What can you do to increase the number of jobs that automation controller can run concurrently?

  • Factors that cause jobs to remain in “pending” state are:
    • Waiting for “dependencies” to finish: this includes project updates and inventory updates when “update on launch” behavior is enabled.
    • The “allow_simultaneous” setting of the job template: if multiple jobs of the same job template are in “pending” status, check the “allow_simultaneous” setting of the job template (“Concurrent Jobs” checkbox in the UI). If this is not enabled, only one job from a job template can run at a time.
    • The “forks” value of your job template: the default value is 5. The amount of capacity required to run the job is roughly the forks value (some small overhead is accounted for). If the forks value is set to a very large number, this will limit what nodes will be able to run it.
    • Lack of either control or execution capacity: see “awx_instance_remaining_capacity” metric from the application metrics available on /api/v2/metrics. See Metrics for monitoring automation controller application for more information about how to check metrics. See Capacity planning for deploying automation controller for information about how to plan your deployment to handle the number of jobs you are interested in.

Jobs run more slowly on automation controller than on a local machine.

  • Some additional overhead is expected, because automation controller might be dispatching your job to a separate node. In this case, automation controller is starting a container and running ansible-playbook there, serializing all output and writing it to a database.
  • Project update on launch and inventory update on launch behavior can cause additional delays at job start time.
  • Size of projects can impact how long it takes to start the job, as the project is updated on the control node and transferred to the execution node. Internal cluster routing can impact network performance. For more information, see Internal cluster routing.
  • Container pull settings can impact job start time. The execution environment is a container that is used to run jobs within it. Container pull settings can be set to “Always”, “Never” or “If not present”. If the container is always pulled, this can cause delays.
  • Ensure that all cluster nodes, including execution, control, and the database, have been deployed in instances with storage rated to the minimum required IOPS, because the manner in which automation controller runs ansible and caches event data implicates significant disk I/O. For more information, see System requirements.
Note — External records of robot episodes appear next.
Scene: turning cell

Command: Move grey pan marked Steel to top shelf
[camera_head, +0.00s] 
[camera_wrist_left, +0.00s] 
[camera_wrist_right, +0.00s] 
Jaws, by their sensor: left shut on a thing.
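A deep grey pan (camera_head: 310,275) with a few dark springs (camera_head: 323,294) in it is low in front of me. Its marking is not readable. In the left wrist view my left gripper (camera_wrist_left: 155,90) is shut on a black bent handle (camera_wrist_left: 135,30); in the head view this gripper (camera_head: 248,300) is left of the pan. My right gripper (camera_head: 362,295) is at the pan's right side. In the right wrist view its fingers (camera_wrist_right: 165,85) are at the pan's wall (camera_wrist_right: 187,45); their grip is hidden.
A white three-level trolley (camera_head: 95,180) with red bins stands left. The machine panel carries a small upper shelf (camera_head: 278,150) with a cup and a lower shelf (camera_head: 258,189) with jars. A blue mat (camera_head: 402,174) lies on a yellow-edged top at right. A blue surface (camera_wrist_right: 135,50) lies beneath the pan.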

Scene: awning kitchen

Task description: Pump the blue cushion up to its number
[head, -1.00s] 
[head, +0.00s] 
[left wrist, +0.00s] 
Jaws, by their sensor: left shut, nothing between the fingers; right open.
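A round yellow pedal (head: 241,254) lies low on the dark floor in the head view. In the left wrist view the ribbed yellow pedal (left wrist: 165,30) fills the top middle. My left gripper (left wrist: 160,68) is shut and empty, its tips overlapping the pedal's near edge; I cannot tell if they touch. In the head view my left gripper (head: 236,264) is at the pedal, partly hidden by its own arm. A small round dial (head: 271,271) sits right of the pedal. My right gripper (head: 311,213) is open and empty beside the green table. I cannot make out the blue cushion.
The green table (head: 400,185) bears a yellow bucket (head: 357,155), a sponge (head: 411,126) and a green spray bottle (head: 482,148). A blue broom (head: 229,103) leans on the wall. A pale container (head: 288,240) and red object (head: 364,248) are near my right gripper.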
Database storage does not stop growing.

  • Automation controller has a management job titled “Cleanup Job Details”. By default, it is set to keep 120 days of data and to run once a week. To reduce the amount of data in the database, you can shorten the retention time.
  • Running the cleanup job deletes the data in the database. However, the database must at some point perform its vacuuming operation which reclaims storage. See PostgreSQL database configuration and maintenance for automation controller for more information about database vacuuming.